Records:

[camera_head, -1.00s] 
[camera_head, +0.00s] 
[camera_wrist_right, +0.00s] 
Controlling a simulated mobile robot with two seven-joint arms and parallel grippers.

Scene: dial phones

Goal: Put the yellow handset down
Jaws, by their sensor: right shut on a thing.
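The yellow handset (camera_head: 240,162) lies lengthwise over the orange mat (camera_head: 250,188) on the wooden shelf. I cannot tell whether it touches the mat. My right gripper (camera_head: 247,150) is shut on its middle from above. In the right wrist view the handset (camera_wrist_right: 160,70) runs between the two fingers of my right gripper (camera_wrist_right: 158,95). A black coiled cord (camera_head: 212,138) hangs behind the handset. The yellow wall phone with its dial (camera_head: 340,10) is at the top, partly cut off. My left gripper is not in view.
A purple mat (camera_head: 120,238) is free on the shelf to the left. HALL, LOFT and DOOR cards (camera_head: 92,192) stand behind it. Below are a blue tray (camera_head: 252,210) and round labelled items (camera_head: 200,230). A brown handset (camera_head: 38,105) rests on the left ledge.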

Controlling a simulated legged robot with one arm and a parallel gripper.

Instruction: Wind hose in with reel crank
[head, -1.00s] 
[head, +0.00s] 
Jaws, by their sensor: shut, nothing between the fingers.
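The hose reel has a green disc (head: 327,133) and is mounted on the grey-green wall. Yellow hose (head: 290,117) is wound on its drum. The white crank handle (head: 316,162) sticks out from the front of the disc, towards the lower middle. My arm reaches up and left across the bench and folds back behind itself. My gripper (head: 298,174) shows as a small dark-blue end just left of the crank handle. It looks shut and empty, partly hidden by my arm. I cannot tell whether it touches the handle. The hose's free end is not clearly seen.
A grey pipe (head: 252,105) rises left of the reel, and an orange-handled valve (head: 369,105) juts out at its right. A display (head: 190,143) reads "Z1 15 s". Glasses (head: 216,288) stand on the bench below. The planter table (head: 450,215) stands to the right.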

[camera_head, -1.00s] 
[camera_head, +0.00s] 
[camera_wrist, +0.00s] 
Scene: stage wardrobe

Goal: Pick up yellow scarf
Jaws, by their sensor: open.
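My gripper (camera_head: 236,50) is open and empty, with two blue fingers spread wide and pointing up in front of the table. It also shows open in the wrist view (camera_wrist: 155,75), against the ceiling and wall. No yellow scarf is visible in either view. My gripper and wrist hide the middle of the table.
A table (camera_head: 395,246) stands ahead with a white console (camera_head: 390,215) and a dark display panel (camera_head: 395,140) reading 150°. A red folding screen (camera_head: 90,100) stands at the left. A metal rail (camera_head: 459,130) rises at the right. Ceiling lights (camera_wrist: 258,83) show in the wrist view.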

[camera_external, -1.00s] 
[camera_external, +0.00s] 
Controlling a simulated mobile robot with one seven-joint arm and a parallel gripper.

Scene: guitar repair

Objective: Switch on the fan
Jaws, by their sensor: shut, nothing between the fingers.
==
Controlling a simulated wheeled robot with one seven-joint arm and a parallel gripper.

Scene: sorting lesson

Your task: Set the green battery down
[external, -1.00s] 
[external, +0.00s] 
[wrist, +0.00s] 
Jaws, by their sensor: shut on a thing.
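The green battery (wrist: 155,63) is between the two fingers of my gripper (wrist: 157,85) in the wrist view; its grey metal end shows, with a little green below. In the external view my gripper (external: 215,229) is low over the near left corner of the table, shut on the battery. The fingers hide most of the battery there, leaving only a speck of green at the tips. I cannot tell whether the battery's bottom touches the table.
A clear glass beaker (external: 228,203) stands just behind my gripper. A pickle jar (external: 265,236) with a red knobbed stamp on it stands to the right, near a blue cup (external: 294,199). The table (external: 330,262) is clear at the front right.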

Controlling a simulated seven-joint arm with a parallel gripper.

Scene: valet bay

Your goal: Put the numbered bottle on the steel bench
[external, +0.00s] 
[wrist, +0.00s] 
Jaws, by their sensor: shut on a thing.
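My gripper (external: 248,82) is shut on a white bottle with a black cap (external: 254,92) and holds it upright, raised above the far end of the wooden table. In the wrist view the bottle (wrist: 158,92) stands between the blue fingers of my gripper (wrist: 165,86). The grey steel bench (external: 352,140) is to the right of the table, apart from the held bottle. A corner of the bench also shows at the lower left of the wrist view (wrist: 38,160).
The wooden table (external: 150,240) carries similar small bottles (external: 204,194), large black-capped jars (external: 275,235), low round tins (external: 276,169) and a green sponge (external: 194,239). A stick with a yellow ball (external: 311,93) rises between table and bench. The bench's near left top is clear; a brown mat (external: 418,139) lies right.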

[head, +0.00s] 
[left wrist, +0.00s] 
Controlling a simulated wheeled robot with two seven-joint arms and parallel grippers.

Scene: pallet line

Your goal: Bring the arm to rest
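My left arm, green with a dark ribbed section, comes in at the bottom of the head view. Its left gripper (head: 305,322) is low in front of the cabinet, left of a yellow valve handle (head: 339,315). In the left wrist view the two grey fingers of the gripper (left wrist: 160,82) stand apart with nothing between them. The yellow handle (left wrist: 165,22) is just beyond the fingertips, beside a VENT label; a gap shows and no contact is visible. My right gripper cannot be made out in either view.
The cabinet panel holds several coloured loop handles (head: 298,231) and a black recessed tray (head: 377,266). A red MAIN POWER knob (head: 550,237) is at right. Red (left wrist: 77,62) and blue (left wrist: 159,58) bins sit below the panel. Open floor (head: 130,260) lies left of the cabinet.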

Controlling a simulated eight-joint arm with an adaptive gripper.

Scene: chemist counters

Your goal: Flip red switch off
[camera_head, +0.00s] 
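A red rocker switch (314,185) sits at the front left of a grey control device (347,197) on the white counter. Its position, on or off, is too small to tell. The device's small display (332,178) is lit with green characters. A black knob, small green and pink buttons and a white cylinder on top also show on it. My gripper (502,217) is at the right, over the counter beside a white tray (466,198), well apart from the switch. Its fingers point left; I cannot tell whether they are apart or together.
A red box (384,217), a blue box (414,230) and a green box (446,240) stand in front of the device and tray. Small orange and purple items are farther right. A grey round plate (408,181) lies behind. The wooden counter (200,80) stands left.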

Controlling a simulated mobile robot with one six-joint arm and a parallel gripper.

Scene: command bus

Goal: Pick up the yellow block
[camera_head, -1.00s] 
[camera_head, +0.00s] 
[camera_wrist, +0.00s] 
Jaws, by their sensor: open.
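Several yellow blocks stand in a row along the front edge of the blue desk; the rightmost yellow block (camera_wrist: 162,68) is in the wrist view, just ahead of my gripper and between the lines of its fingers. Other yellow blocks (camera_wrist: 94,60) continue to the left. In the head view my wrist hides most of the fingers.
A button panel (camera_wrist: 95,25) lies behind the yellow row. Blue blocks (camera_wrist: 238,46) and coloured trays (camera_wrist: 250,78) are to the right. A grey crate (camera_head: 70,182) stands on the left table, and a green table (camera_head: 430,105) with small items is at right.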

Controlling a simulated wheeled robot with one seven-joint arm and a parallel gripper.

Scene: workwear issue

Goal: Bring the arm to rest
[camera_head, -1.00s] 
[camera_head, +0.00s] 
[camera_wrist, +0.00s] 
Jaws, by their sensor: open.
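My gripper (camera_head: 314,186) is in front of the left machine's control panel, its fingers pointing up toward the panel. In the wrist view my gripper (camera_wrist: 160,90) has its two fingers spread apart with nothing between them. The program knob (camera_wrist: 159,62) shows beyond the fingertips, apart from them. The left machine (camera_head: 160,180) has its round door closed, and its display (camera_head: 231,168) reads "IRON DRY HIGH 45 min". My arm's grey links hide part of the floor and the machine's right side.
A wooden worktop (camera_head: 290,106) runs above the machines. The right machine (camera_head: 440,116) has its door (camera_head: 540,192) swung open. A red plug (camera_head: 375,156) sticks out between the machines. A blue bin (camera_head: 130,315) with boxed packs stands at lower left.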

WHAT YOU ARE ASKED TO DO:
Above are the records; from them, give again exactly the lines from the one containing "Scene: dial phones" to the one containing "Goal: Pick up yellow scarf", both lines included, and nothing more.

COMPLETED EXERCISE:
Scene: dial phones

Goal: Put the yellow handset down
Jaws, by their sensor: right shut on a thing.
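The yellow handset (camera_head: 240,162) lies lengthwise over the orange mat (camera_head: 250,188) on the wooden shelf. I cannot tell whether it touches the mat. My right gripper (camera_head: 247,150) is shut on its middle from above. In the right wrist view the handset (camera_wrist_right: 160,70) runs between the two fingers of my right gripper (camera_wrist_right: 158,95). A black coiled cord (camera_head: 212,138) hangs behind the handset. The yellow wall phone with its dial (camera_head: 340,10) is at the top, partly cut off. My left gripper is not in view.
A purple mat (camera_head: 120,238) is free on the shelf to the left. HALL, LOFT and DOOR cards (camera_head: 92,192) stand behind it. Below are a blue tray (camera_head: 252,210) and round labelled items (camera_head: 200,230). A brown handset (camera_head: 38,105) rests on the left ledge.

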Controlling a simulated legged robot with one arm and a parallel gripper.

Instruction: Wind hose in with reel crank
[head, -1.00s] 
[head, +0.00s] 
Jaws, by their sensor: shut, nothing between the fingers.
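The hose reel has a green disc (head: 327,133) and is mounted on the grey-green wall. Yellow hose (head: 290,117) is wound on its drum. The white crank handle (head: 316,162) sticks out from the front of the disc, towards the lower middle. My arm reaches up and left across the bench and folds back behind itself. My gripper (head: 298,174) shows as a small dark-blue end just left of the crank handle. It looks shut and empty, partly hidden by my arm. I cannot tell whether it touches the handle. The hose's free end is not clearly seen.
A grey pipe (head: 252,105) rises left of the reel, and an orange-handled valve (head: 369,105) juts out at its right. A display (head: 190,143) reads "Z1 15 s". Glasses (head: 216,288) stand on the bench below. The planter table (head: 450,215) stands to the right.

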[camera_head, -1.00s] 
[camera_head, +0.00s] 
[camera_wrist, +0.00s] 
Scene: stage wardrobe

Goal: Pick up yellow scarf

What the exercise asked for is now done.